TEI recognizes that employers and, more particularly, service bureaus (including some companies represented by the Institute) would benefit financially by the development of a tax deposit system that lengthens the period between the time the payroll tax liability arises and the time the monies are paid over to the government. We also recognize that the IRS and Treasury cannot ignore the time-value-of-money implications of the deposit rules. Nevertheless, we do not believe that the so-called float should be dispositive of the issue; the simplification – and, hence, the administrability – of the system should. No matter what regime is adopted (the proposed Tuesday-Friday scheme or the alternative banking-day proposal), the question of the float will be present. The only difference will be the number of days involved and whether it is uniform across employers.(8) Thus, we do not believe concerns about the float should preclude the development of improved regulations.

5. Effective Date of

the Regulations

Under Prop. Reg. [section] 31.6302-1(a), the new deposit rules would be effective with respect to payments to be made after December 31, 1992. Although TEI appreciates the desire to implement the regulations as expeditiously as possible, we believe the regulations provide too short a transition period. Even if final regulations were promulgated on August 4 (the day after the public hearing), employers would have less than four months to make the necessary changes to their payroll systems to implement the new rules. (The first step, of course, would be for the IRS to revise Circular E.) The development, testing, and debugging of software programs (by the employers themselves, by service providers, or by third-party vendors) takes time. In our experience, four months will not provide enough time, and in all likelihood, there will be less than four months between the promulgation of final regulations and December 31, 1992.
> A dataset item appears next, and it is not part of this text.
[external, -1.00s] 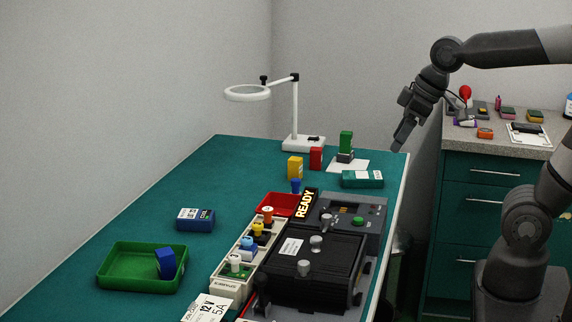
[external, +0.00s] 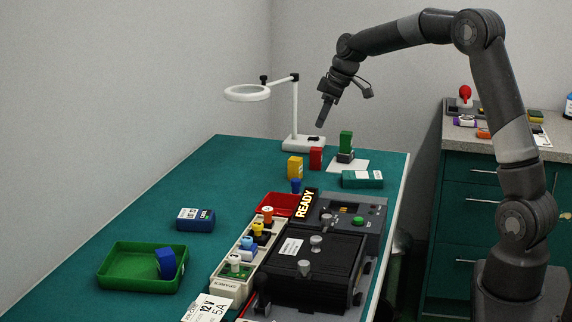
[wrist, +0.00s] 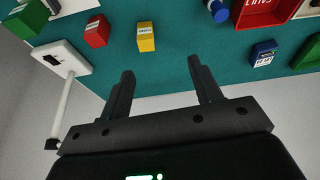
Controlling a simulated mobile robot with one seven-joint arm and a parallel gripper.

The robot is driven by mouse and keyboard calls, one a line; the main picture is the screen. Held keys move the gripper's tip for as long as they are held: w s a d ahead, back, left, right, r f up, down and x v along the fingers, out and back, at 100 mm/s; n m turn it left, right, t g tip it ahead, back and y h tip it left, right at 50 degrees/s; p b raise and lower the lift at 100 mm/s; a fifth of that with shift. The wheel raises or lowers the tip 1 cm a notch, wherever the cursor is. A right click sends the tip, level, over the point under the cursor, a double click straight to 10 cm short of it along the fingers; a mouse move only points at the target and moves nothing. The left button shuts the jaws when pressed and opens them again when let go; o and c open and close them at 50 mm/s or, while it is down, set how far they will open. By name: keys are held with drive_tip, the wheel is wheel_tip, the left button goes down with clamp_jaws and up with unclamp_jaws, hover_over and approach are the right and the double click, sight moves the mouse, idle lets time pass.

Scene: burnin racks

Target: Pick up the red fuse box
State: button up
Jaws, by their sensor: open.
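The red fuse box (external: 316,158) stands upright on the green table at the back, between a yellow box (external: 295,167) and a green block on a small dark stand. In the wrist view the red fuse box (wrist: 97,31) is at the upper left, beside the yellow box (wrist: 146,37). My gripper (external: 323,124) hangs above the back of the table, over the red fuse box in the picture and apart from it. In the wrist view the fingers of my gripper (wrist: 160,78) are spread, with nothing between them.
A white magnifier lamp (external: 294,110) stands close behind the boxes, its post near my gripper in the picture. A green block (external: 346,142) and a teal box (external: 362,179) are to the right. A red tray (external: 277,203) and a black test unit (external: 312,265) are nearer.

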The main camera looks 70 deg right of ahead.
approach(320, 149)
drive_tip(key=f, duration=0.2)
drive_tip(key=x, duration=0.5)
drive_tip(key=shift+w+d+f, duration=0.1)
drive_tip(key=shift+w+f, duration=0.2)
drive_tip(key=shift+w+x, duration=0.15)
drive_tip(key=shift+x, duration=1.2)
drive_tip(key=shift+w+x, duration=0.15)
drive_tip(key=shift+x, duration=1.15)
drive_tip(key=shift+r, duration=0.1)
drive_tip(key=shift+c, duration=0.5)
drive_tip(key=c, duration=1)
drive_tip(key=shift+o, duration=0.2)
Implementation of a new payroll tax deposit system should not be hurried. If the effective date of the regulations is not delayed, the result will likely be the imposition of penalties on the very employers the regulations are intended to benefit. Consequently, we urge the IRS and Treasury to delay the effective date of the regulations.
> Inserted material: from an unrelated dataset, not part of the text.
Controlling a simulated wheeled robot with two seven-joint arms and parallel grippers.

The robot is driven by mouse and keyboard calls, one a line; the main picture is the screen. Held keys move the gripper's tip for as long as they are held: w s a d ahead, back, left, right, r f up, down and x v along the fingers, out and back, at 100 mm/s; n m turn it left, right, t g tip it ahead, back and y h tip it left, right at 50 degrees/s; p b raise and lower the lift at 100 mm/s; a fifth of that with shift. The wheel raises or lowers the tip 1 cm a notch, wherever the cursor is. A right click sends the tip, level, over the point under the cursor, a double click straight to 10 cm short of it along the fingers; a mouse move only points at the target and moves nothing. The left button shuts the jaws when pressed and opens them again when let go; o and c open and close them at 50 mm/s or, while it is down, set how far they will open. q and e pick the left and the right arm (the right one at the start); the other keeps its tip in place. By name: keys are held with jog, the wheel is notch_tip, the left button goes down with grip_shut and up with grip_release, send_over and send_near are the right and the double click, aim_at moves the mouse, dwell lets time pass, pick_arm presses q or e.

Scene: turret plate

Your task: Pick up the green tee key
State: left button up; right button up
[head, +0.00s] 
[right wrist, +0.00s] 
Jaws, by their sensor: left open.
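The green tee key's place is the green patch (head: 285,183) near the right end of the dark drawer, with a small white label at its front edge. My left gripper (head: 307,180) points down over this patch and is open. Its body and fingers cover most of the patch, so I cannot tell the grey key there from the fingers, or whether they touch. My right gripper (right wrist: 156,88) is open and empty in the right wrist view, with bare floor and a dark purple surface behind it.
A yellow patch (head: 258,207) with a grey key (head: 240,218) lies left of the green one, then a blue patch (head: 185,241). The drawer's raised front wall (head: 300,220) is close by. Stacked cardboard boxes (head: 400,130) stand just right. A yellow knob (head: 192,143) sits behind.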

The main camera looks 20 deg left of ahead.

6. Delay in Raising Concerns

In conversations with government representatives, some concern has been expressed about the timeliness of the concerns now being expressed about the efficacy of the Tuesday-Friday rule. Specifically, it has been noted that the scheme set forth in the proposed regulations is more or less the same as was set forth in legislation last year and that no widespread opposition developed during hearings on the legislative proposal. Although we cannot say with certainty, one possible explanation for the absence of critical comments last year is the widespread – and probably justifiable – belief that any proposal would be better than the current eighth-monthly scheme. Thus, interested parties may not have subjected the proposal to sufficient scrutiny.

It is not accurate to say, however, that the Treasury Department’s evaluation of the initial legislative proposal was taken at face value. Many commentators – including TEI – raised questions about the proposed two-year base period and the $3,500 per quarter threshold for monthly depositors, as well as proposed reduction in the safe-harbor percentage. In retrospect, louder objections should perhaps have been voiced about the Tuesday-Friday regime during the legislative process. As the prospects for legislation dimmed in late 1991 and early 1992, however, we believe it is understandable that employers turned their attention to other matters.
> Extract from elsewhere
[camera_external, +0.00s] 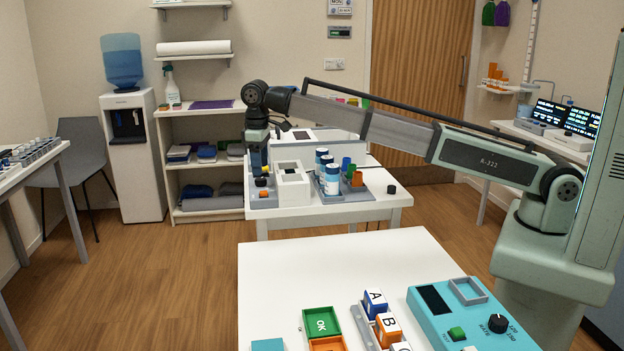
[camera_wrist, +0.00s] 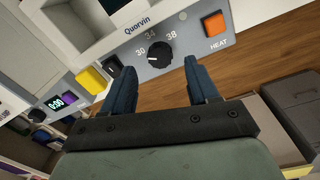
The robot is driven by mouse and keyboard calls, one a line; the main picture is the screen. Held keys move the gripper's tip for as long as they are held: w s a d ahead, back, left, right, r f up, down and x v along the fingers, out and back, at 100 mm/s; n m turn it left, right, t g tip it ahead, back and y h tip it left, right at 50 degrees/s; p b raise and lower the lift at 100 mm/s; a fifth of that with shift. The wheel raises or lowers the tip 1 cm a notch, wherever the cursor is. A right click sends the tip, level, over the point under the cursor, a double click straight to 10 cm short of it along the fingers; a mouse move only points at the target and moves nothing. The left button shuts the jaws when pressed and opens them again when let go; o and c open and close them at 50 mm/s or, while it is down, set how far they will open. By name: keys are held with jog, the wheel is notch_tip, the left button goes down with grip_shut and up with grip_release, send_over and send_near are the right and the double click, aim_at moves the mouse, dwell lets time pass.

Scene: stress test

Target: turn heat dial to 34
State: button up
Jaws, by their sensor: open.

More important, no matter how frustrating the lack of earlier comments may be to government representatives, we do not believe it should cloud the real issue: Whether the rules in the proposed regulations will work and thereby deliver on their promise to bring meaningful relief to small and middle-sized employers. Upon review, we regrettably conclude that the proposed regulations do not go far enough to relieve employer burden and bring meaningful reform to the payroll tax deposit system. The regulations do, however, represent a good beginning, and we urge the IRS and Treasury to use the notice-and-comment period for its intended purpose: improving the regulations.

(1) For simplicity’s sake, the proposed regulations are referred to as “the proposed regulations” and specific provisions are cited as “Prop. Reg. [section]”. References to page numbers are to the proposed regulations (and preamble) as published in the Internal Revenue Bulletin. (2) This next-day rule is mandated by section 6302(g) of the Internal Revenue Code. (3) Some members of the Institute may work for companies whose accumulated employment taxes are less than $100,000 and therefore would qualify for the semi-weekly deposit rule; no company represented by the membership, however, would qualify for the monthly deposit rule. In addition, other members work for companies that operate as payroll service providers; these companies will be directly affected by the revised deposit scheme. (4) We did, however, recommend that the small-depositor threshold in the legislation be raised and the base period be shortened in order to allow more employers to qualify for the small-depositor rules. (5) Our analysis of the proposed regulations is based in part on our review of comments filed by a cross-section of the small and middle-sized business community, including the Small Business Administration, the American Institute of Certified Public Accountants, the American Payroll Association, and the National Conference of State Social Security Administrators, as well as comments filed by the IRS’s own employees. (6) We note that at least one IRS employee has submitted written comments recommending the adopting of a two-banking-day rule. (7) To minimize undue burdens on small employers from the banking-day rule, consideration should concomitantly be given to increasing the $500 de minimis amount in Prop. Reg. [section] 31.6302-1(f)(4). (8) Under the proposed regulations, different employers will have different floats, depending on when their payday is. For example, if payday were Wednesday, there would be a six-day [four-banking-day] float. In contrast, the float would only be four days [two banking days] if payday were Friday (unless, of course, the following Monday were a holiday, in which case, there would be a five-day [two-banking-day] float).